Contre toute attente, les moments les plus forts sont ceux où chaque chanteur – Artie, puis Clément, le batteur, très impressionnant au chant, et enfin Martin pour la longue transe finale… – laisse à son tour sa vulnérabilité exploser sur scène, sous le regard amical des autres membres du groupe. C’est très beau à voir et à entendre, il y a un travail collectif, une attention à l’autre que l’on observe rarement sur scène, une capacité à improviser individuellement sans jamais perdre le sentiment d’être ensemble, qui n’est vraiment pas habituel dans le Rock. Il faut seulement que nous, le public, arrivions à nous débarrasser de nos attentes d’un concert comme les Monks nous en offraient naguère : il faut seulement que nous acceptions de lâcher prise et de nous laisser emporter par les émotions nues.

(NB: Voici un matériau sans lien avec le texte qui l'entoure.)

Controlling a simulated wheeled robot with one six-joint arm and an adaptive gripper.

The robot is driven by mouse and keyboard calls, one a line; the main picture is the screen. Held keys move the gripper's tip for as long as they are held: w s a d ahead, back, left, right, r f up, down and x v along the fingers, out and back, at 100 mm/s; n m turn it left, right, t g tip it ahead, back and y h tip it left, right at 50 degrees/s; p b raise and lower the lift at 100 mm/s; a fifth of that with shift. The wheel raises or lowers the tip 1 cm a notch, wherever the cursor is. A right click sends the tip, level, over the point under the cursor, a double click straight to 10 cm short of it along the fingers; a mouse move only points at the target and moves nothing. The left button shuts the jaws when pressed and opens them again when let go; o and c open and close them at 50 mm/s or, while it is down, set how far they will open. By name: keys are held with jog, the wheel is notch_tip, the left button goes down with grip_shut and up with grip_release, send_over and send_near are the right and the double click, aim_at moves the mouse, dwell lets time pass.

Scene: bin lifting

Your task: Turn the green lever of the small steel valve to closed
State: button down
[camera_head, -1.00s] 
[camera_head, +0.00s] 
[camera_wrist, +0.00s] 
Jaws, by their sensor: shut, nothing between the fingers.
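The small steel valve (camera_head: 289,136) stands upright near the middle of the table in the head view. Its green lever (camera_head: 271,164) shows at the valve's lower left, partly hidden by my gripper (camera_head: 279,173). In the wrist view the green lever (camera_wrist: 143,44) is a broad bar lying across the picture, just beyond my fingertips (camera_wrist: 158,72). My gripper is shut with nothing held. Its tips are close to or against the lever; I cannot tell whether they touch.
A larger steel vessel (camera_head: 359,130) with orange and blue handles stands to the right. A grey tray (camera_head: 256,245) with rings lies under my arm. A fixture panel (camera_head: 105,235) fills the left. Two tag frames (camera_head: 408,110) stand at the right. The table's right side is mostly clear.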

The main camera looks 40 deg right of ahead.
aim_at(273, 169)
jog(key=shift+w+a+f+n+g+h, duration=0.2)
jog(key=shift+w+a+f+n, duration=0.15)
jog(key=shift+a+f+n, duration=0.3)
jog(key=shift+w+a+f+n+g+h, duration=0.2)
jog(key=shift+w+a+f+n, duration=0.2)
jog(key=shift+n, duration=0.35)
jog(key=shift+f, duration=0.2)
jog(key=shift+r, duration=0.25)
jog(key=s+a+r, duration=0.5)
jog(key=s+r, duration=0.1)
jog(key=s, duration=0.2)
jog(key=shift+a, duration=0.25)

Pour la dernière partie du set, Martin descend chanter dans la salle, au milieu du public et debout sur le bar, Décors (« What’s on the menu, tonight? », pertinent dans le contexte des fêtes de fin d’année…), avant que le set se conclue sur ce qui nous a semblé une revisite de Every Sight, et un finale longuement martelé et cuivré, avec Paul à la trompette. Alors, dans leur recherche d’une musique toujours plus émotionnelle, les Psychotic Monks, funambules de l’expérimentation, ont-ils trop sacrifié à la poursuite d’une VÉRITÉ supérieure qui se dissimulerait au-delà de la musique ? Ceux de nos amis qui s’affirment déçus par l’évolution du groupe diraient que oui, qu’il est regrettable qu’un set des Monks n’offre plus ces pics d’hystérie à nuls autres pareils. Mais, à voir le sentiment de joie, de pure joie, partagé après le set entre le groupe et son public, il s’agit là d’un pari risqué, mais gagné.